Archive for the ‘IRC’ tag
Creating a IRC (Internet-Relay-Chat) Client in Ruby – First Steps
Homer was the beginning of my IRC obsession. Homer was an IRC client for the Macintosh operating system in the 1990's. I still kind of remember what it looked like. It had a black background with white text. Everytime you typed something, a little animated Homer (Simpson) would dance around in the left hand corner of the screen. For years I would come home from school, hit the computer, and spend hours talking to people all over the world. IRC is and was the original chat (ok besides BBSess). It was fascinating.
The other day I was contemplating what kind of project I could work on that incorporates Ruby as the back-end and Shoooes as the front-end and IRC came to mind as a viable project idea.

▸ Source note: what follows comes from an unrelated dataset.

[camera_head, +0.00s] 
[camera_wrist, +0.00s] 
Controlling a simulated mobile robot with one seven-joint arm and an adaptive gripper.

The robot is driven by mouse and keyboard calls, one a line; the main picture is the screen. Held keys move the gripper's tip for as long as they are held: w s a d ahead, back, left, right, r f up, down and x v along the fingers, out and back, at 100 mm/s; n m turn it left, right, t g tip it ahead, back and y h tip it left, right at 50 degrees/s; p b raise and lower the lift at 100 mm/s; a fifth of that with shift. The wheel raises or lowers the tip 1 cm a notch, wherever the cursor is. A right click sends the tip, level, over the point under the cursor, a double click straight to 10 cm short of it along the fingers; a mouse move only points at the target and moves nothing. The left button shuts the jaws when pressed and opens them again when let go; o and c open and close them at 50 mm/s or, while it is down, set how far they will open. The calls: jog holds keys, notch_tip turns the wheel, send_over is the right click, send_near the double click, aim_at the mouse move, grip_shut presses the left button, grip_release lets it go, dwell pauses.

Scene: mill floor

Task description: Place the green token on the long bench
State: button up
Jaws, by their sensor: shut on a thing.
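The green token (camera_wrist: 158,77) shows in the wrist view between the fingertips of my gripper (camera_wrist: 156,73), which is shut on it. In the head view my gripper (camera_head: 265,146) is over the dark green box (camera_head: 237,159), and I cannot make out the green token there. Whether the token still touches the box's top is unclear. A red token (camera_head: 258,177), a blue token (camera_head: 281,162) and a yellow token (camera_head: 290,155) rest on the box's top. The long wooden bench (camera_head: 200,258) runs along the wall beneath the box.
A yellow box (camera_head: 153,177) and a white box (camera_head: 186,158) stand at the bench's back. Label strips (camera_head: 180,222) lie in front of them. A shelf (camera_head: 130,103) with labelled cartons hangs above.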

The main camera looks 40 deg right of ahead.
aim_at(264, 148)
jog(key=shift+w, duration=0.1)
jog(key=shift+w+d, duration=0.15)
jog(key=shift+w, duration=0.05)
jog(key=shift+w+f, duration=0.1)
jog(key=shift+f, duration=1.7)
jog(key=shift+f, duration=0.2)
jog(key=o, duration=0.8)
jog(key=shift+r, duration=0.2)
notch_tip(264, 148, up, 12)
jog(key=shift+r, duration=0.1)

I asked the nice people at Stackoverflow how one might get started on this particular project idea (besides knowing Ruby and shoes), and they were nice enough to link me to some important documents. The wikipedia entry provided a good overall overview while the nitty gritty IRC specification details can be found in RFC 1459.
Pre-Existing Ruby Client
I did a quick search on google for 'IRC' and 'Ruby' and came across Lurker's Blog. Lurker coded a very basic command line IRC Client which already provides the following functionality:
What can it do?
1) join and talk to multiple channels, as well as handle private chats (what is just enough for most of the people out there)
2) change user mode
3) send any IRC command entered by user (but you do have to know what you are doing and you do it at your own risk)

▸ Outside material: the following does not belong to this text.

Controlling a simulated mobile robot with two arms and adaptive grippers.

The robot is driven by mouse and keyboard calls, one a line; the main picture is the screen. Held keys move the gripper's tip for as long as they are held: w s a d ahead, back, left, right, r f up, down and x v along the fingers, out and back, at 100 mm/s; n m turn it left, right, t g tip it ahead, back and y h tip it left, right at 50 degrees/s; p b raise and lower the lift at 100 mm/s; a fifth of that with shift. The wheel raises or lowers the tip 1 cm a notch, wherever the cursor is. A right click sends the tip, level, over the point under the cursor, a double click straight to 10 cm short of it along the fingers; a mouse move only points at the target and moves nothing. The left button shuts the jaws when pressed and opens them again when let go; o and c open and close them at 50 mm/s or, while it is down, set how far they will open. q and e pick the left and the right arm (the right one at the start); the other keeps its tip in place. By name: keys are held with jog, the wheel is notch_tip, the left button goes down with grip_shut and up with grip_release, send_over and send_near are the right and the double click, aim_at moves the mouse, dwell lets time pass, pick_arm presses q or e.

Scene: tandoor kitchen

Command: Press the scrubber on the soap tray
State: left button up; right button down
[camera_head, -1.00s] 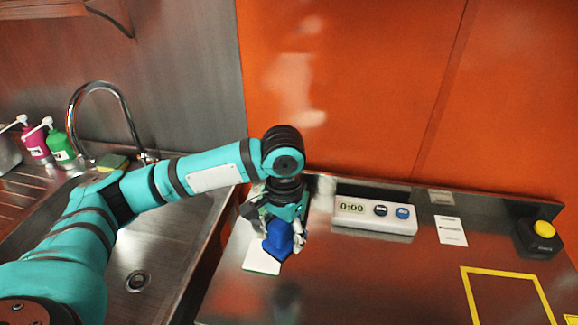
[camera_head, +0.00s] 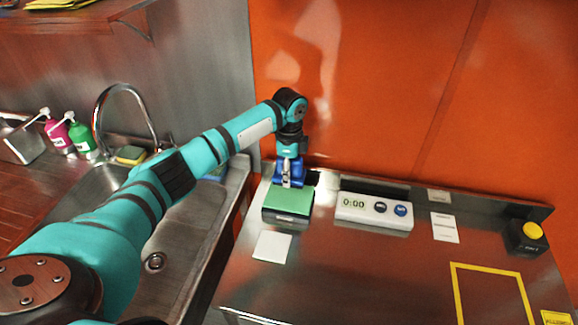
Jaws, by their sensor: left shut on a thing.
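The soap tray (camera_head: 288,203) is a dark box with a flat green top, standing on the steel counter at the centre of the view. My left gripper (camera_head: 289,175) is just behind it, at its far edge, pointing down. It is shut on the blue scrubber (camera_head: 299,174), which the fingers partly hide. The scrubber's lower end meets the tray's far edge in the picture; I cannot tell whether they touch. My right gripper is not in view.
A white timer (camera_head: 365,209) stands right of the tray. A white card (camera_head: 272,247) lies in front of it. Farther right are a label (camera_head: 445,228), a yellow button (camera_head: 533,231) and a yellow outlined area (camera_head: 490,267). A sink with a faucet (camera_head: 125,90) is on the left.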

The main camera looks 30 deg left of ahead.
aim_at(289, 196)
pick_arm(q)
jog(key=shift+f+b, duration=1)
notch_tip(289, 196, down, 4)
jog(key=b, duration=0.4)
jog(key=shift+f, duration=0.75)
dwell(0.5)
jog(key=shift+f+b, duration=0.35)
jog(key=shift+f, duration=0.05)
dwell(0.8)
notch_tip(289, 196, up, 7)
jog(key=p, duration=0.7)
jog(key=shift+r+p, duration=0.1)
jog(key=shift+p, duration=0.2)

4) receive dcc file sends (resume supported)
5) process dcc download queue
6) record channel conversations to file
Lurker's code (which can be found here), to me, seems like a perfect jumping-off point for understanding exactly how IRC works while providing the basic IRC functionality for my project. I messaged Lurker and asked if I could use some of his code in my project and he gave me his blessing. Over the next few weeks I intend to take the following steps towards my graphical Ruby IRC client.
- I'll first take time to understand Lurker's Pre-Existing Code. I'll go through the code, comment it, then talk about it's overall structure and methodology on this blog.
- Lay down Lurker's Pre-Existing code in the Model-View-Controller Framework. MVC is a powerful design pattern that helps isolate the guts of the code (The Controller) with the Graphical Front-End (The View). On this blog, I'll talk about how to implement MVC in Ruby.
- Design the GUI in Shoes. Make some pretty drawings. Post them online.
- Code the GUI in Shoes based on the pre-existing basic IRC functionality.
- Continue to add additional features to Luker's basic IRC code as the need arises.